A: Because of the difference in economic growth rates in different parts of the country, the jobs are in the south and west, while most people are in the north and east. So, there’s been a lot of in-country migration in the technology industries. In white-collar, there will be more jobs in lower-tier cities, which will create more entrepreneurial activity there. There will also be more cross-border employment with the distribution of global teams in those cities. And there will be a whole new set of tech companies figuring out how to manage all this. It has to go beyond Zoom.
Q: What about the blue-collar space?
A: Blue-collar is interesting and different because a lot of it is physical work, so you have to be where the work is being done.

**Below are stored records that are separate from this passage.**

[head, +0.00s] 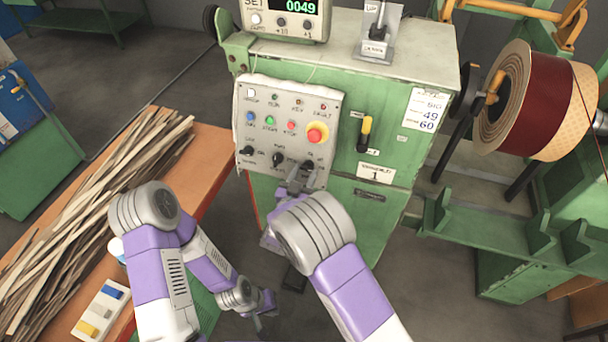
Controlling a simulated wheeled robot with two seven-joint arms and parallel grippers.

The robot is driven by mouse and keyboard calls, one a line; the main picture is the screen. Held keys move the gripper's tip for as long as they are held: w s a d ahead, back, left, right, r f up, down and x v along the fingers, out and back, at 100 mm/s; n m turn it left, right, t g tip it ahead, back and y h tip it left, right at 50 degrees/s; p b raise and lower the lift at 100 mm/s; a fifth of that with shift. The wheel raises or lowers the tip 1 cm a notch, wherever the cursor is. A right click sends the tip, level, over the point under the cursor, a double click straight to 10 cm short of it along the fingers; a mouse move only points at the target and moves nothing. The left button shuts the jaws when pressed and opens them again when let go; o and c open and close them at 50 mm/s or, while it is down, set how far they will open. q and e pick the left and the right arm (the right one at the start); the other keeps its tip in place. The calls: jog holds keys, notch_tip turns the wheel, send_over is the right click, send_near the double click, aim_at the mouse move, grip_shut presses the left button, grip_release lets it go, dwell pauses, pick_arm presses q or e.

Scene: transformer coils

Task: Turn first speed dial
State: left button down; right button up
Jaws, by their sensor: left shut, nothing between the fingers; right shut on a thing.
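The grey control panel (268,98) on the green machine carries a row of black dials along its bottom edge: a left dial (247,151), a middle dial (278,158) and a right dial (307,165). Their labels are too small to read. My right gripper (302,178) is at the right dial with its fingers shut on it, and they partly cover its lower side. My left gripper (266,312) is shut and empty, low down beside the bench and well away from the panel.
A red button (315,134) and small coloured buttons sit above the dials. A yellow-tipped lever (365,130) is right of the panel. Wooden strips (95,210) cover the orange bench (205,150) at left.

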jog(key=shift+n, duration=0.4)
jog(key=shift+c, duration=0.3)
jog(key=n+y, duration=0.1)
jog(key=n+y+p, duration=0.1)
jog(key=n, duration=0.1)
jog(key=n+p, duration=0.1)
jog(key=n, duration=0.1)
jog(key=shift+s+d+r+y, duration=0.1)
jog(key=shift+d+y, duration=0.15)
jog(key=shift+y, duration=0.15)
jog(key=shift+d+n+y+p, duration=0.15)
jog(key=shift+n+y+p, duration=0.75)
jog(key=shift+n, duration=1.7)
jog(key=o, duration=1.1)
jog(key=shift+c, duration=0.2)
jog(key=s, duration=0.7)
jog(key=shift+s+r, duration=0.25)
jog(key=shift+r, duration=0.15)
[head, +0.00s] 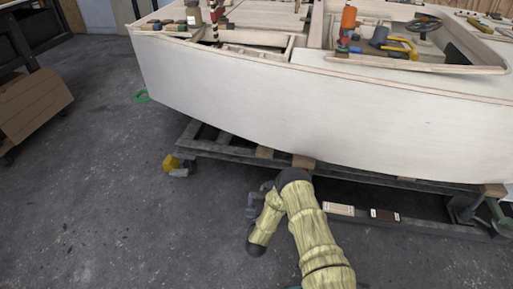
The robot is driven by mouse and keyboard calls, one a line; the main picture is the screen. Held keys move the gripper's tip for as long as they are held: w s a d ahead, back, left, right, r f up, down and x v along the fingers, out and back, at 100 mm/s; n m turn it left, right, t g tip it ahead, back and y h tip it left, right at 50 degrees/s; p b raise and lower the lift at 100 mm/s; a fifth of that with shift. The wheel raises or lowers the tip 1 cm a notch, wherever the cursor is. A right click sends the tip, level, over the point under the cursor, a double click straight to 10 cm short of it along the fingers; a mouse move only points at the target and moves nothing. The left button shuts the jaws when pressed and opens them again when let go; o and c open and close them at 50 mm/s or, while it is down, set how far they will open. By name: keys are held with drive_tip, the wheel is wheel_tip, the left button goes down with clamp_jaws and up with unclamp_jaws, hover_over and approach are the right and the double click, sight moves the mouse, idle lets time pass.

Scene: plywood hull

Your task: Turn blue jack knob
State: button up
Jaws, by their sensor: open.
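My arm, in pale yellow segments with dark joints, reaches up from the bottom of the head view to the near edge of the hull's support frame. Small grey parts beside its bent end look like my gripper (253,204), open, low over the floor and partly covered by my arm. I cannot make out both fingertips or anything between them. I cannot pick out a blue jack knob; it may be hidden by my arm or under the hull. A dark jack-like post (466,208) stands at the right end of the frame.
The white plywood hull (300,115) overhangs the dark support frame (225,152). Tools lie on its deck, with an orange bottle (348,19). A yellow object (171,163) is by the frame's left corner. The grey floor (110,200) is clear left of my arm.

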There is also migration, with gig workers coming from the north and east to where those services are popular in the south and west. There are a lot of policy proposals to prevent exploitation of this trend, but they cannot be implemented without technology. Tech-enabled work platforms of the kind supported by Unitus and other investors are critical to ensuring that the government’s progressive policies on blue-collar and gig work are implemented at scale.
Q: What kinds of businesses are you targeting?
A: The vast majority of Indians are employed in agriculture and construction. We have a company in the construction industry called Bandhoo that basically brings all the people in the ecosystem together, brands, contractors, and workers. It helps large contractors mobilise resources faster and at competitive prices. Smaller contractors get access to more business. And It makes sure workers get paid competitive wages. This could be transformative for the construction sector as a whole, the second largest employer in the economy. We’ve been talking to a lot of agtech start-ups as well. However, the bulk of our investments so far have been in professional upskilling edtech, future-of-work, and enterprise SaaS and full-stack platforms. India has 60m SMEs and those companies have 120m jobs. But historically, their adoption of technology, which would generate more and better employment, has been abysmal. So, SME-tech, whether it is to enhance productivity or provide access to capital and markets, is another important area of focus.